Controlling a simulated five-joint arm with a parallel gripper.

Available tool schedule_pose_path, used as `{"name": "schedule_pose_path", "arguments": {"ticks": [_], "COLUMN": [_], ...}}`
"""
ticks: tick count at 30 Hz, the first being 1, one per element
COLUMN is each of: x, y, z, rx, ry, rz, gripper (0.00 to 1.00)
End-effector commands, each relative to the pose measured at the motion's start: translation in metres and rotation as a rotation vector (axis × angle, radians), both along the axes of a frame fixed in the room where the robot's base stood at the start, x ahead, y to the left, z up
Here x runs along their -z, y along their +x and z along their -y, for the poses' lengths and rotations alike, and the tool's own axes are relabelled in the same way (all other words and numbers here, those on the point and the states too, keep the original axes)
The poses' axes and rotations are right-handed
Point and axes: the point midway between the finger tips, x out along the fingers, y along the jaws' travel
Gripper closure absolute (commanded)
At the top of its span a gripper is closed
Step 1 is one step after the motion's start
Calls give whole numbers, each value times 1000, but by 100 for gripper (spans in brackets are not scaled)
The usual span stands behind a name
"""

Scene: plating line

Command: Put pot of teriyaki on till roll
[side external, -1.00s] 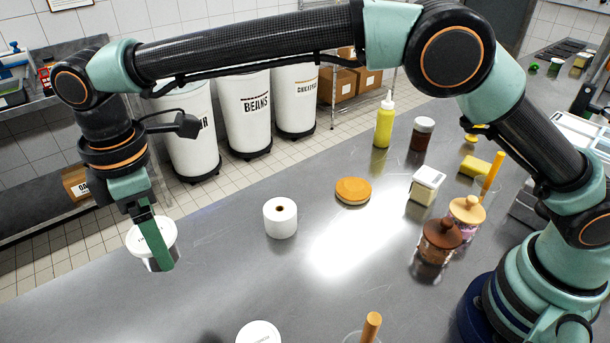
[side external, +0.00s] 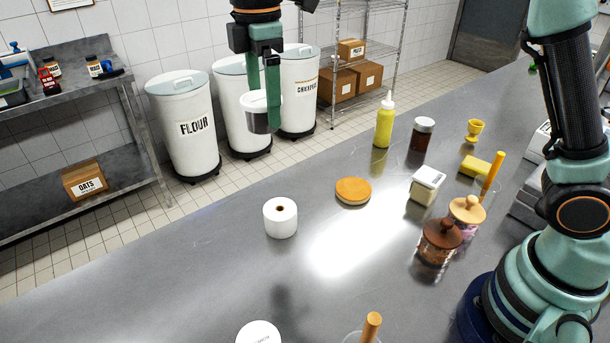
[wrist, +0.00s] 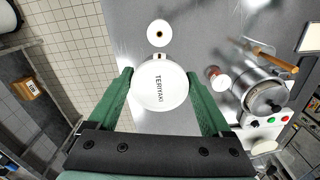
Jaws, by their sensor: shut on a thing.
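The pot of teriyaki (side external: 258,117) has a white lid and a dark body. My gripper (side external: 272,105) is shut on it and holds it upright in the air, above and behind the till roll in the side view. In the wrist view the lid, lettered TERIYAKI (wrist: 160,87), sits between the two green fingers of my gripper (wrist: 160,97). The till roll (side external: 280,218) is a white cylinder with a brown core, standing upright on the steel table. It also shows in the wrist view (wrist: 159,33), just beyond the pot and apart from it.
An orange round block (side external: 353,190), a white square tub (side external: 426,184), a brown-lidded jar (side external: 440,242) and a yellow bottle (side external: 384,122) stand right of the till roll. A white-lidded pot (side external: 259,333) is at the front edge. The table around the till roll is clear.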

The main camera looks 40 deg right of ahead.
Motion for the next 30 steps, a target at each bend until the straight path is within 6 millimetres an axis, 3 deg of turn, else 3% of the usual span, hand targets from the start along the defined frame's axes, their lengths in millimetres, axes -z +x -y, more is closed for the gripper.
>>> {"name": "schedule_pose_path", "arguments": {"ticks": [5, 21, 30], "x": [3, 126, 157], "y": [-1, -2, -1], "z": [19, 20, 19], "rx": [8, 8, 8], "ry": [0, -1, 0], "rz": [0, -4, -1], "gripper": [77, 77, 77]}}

---

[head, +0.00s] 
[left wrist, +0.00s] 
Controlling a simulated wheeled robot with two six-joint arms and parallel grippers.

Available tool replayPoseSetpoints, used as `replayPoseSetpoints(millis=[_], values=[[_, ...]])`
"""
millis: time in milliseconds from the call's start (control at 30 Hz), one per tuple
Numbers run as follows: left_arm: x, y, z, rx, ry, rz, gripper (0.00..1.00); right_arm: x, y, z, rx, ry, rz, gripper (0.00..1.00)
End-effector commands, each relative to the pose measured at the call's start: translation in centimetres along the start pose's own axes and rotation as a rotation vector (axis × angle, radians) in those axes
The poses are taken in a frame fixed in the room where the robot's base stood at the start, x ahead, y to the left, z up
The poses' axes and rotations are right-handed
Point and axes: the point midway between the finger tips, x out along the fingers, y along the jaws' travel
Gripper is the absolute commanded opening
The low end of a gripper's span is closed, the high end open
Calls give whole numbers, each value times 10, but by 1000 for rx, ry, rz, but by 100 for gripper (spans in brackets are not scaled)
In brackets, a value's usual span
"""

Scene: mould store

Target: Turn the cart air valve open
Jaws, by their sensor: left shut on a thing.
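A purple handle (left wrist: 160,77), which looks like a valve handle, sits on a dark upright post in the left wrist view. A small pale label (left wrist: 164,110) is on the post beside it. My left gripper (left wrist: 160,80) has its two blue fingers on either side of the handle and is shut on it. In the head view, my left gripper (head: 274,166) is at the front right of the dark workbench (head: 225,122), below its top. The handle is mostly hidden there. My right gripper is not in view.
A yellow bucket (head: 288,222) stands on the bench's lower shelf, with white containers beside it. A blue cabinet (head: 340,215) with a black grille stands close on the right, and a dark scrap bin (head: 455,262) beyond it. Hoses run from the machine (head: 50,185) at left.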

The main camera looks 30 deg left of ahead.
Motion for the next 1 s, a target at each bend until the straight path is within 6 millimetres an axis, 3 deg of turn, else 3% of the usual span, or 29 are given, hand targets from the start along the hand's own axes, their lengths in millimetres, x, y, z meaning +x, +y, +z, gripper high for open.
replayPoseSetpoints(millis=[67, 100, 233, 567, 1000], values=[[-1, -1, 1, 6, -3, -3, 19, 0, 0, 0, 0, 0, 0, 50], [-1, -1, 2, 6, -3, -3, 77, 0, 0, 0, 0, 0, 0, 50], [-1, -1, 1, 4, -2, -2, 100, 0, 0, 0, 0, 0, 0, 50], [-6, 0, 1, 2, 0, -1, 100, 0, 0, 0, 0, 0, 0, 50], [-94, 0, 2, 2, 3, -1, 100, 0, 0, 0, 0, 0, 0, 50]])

* * *

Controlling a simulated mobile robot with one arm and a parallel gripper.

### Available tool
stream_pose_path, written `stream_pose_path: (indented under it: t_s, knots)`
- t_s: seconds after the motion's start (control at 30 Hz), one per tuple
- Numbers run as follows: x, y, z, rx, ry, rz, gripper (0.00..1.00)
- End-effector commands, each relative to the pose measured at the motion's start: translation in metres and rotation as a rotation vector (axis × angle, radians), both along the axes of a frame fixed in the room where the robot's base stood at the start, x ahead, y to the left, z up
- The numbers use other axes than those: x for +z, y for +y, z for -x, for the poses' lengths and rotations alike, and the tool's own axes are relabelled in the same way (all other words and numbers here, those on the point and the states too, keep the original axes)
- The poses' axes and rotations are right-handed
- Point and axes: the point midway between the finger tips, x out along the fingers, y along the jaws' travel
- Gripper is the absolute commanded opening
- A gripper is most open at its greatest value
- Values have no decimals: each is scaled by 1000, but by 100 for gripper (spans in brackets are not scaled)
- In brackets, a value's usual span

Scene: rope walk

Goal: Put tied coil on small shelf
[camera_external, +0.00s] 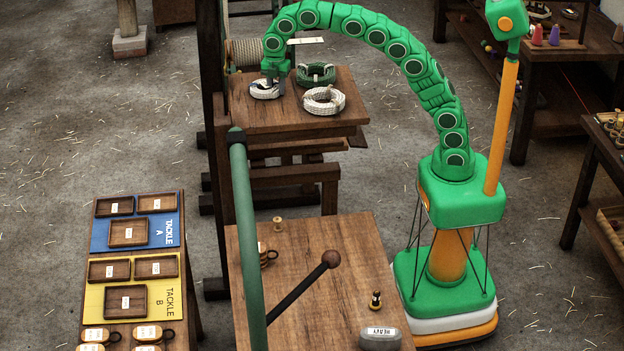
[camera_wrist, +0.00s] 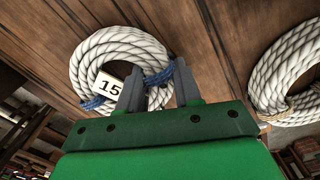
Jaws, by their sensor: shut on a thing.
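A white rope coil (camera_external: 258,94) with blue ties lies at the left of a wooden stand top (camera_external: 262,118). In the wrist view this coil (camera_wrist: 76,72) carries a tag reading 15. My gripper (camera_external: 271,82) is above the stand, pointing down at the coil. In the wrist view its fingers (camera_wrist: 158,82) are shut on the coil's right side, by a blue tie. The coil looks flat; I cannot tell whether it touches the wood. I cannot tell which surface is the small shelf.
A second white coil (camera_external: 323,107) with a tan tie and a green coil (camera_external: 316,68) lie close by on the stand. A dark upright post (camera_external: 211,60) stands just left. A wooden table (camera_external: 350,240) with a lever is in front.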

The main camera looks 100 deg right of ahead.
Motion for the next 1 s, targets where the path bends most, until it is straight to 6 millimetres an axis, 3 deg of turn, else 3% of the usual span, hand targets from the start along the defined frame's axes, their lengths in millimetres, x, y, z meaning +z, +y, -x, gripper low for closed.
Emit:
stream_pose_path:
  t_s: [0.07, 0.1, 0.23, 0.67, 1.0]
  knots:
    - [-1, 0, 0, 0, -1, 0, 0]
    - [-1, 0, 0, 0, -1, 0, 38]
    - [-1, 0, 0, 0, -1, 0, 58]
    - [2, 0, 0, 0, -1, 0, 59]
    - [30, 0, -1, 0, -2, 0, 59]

> The request: Collect every line from the records above that contains the word "other".

> Solution to this exercise:
Here x runs along their -z, y along their +x and z along their -y, for the poses' lengths and rotations alike, and the tool's own axes are relabelled in the same way (all other words and numbers here, those on the point and the states too, keep the original axes)
- The numbers use other axes than those: x for +z, y for +y, z for -x, for the poses' lengths and rotations alike, and the tool's own axes are relabelled in the same way (all other words and numbers here, those on the point and the states too, keep the original axes)

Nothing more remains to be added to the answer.